Ritter serves as chief of staff and senior legal counsel to Bart Chilton, a Democratic commissioner at the CFTC whose five-year term expired earlier this year and has yet to be renominated. Known for entertaining speeches that combine pop culture references with vigorous advocacy on behalf of ordinary investors, Chilton is popular with Republicans and Democrats on Capitol Hill as well as so-called end users of derivatives, or nonfinancial companies that use derivatives to hedge risks like fluctuations in interest rates or currencies.

"I make a habit of not commenting upon issues that relate to presidential personnel and I won't do so now," Chilton said. “If I were asked about Elizabeth Ritter, however, she has been a dedicated public servant for her entire career. Nobody in the world knows U.S. derivatives law like she does. It's been an honor and privilege to work with her for the past seven years."

Ritter declined to comment. A CFTC spokesman declined to comment. A White House representative did not respond to a request for comment, though in the past the White House has declined to comment on personnel matters.

If nominated to lead the CFTC, it would officially mark the end of Gensler’s combative five-year term atop an agency that has clashed with other regulators in the U.S. and overseas and the world’s largest banks as it sought to transform a previously opaque, barely regulated and little-understood segment of financial markets that fueled the 2007-09 financial crisis, but recently has provided tens of billions of dollars in annual revenues to leading financial institutions.

Derivatives are financial instruments whose value is derived from other items and are used to hedge risks or speculate. Derivatives known as credit default swaps nearly toppled AIG, the large U.S. insurer, before $182 billion in taxpayer guarantees rescued it from failure.

The near-collapse of AIG and regulators’ realization during the crisis that the fortunes of much of Wall Street was tied together through derivatives contracts prompted the Obama administration and lawmakers to increase transparency, curb risk and expand competition in the sector.

Perhaps no regulator more forcefully took on that assignment than Gensler, earning him the enmity of much of Wall Street as he at times appeared to single-handedly implement reforms that promise to reduce earnings of banks such as JPMorgan Chase and Goldman Sachs. Gensler transformed a once-sleepy agency to one whose rules are shaking up a marketplace unaccustomed to government supervision as market participants are forced to comply with mandates that help buyers compare prices and compel banks to stump up more cash to back their trades.

Along the way, he has fought with the Treasury Department, regulators from the European Union, United Kingdom and Japan and dozens of U.S. lawmakers over his efforts to impose stringent rules on a lucrative market dominated by a select group of financial institutions.

Gensler's term expired in April 2012. Unless he’s renominated and confirmed for the post -- some officials have said the White House has extended an offer, but Gensler has declined -- he has to be out by the end of the year.
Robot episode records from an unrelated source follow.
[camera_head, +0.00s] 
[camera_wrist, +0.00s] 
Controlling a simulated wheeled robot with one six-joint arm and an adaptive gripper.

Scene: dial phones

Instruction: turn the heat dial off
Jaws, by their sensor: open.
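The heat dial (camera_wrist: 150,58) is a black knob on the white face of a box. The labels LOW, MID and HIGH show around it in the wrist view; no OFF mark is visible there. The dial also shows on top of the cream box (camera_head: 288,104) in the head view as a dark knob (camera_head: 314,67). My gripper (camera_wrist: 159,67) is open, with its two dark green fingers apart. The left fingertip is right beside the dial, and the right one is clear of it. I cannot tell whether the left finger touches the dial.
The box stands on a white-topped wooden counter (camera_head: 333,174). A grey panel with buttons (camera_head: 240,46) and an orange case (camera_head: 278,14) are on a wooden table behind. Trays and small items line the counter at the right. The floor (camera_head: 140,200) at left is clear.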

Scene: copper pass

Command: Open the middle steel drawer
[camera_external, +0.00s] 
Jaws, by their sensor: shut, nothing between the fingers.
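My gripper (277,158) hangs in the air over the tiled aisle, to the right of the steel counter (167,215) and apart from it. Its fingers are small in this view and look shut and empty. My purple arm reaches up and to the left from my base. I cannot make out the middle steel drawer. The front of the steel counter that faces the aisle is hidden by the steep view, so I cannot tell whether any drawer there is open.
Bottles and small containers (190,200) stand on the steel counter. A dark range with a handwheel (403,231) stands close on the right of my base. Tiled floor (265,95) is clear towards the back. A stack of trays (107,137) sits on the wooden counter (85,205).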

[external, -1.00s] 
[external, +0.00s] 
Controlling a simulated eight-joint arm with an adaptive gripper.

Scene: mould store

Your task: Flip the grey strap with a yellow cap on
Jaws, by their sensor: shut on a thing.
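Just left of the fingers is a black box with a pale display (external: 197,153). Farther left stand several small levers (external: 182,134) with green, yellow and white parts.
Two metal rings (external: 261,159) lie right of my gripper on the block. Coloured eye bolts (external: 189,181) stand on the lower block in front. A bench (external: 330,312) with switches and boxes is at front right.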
He has told allies he’d like to remain in government, but it’s unclear whether Obama will nominate him for another post.

While Gensler has clashed with much of Capitol Hill, whether because he’s been too tough on Wall Street or not tough enough when it comes to speculation on key commodities such as oil, if nominated for a CFTC position Ritter likely would sail through Senate confirmation proceedings.

Government employees described Ritter as having excellent relationships in the Senate, particularly with the Senate Agriculture Committee, where she temporarily worked as senior counsel during the drafting of the 2010 overhaul of U.S. financial regulation known as the Dodd-Frank Wall Street Reform and Consumer Protection Act.

Ritter has worked at the CFTC since 1988, according to online biographies, where she has served as counsel to several different commissioners from both political parties as well as a former agency chairman. She’s received numerous awards for superior performance at the CFTC, according to one of the biographies, where Ritter also once worked as an assistant general counsel and deputy general counsel for legislative and intergovernmental affairs.

Ritter has taught derivatives law at four law schools in Washington over the years as an adjunct professor.

Government employees familiar with the White House’s vetting of Ritter said that the administration could nominate Ritter to be a commissioner at the agency, which traditionally has been split between Democrats and Republicans with the party in the White House holding the slight majority.

With Scott O’Malia serving as one Republican commissioner and J. Christopher Giancarlo awaiting confirmation to take over the other Republican slot, previously held by Jill Sommers, who recently left the agency, Chilton, Gensler and Mark Wetjen hold the three Democratic seats.

If Ritter is nominated as a commissioner, it’s unclear whether she’d replace Chilton, her current boss, or perhaps Wetjen, who at one point was favored to replace Gensler atop the agency and still could be nominated as the next chairman.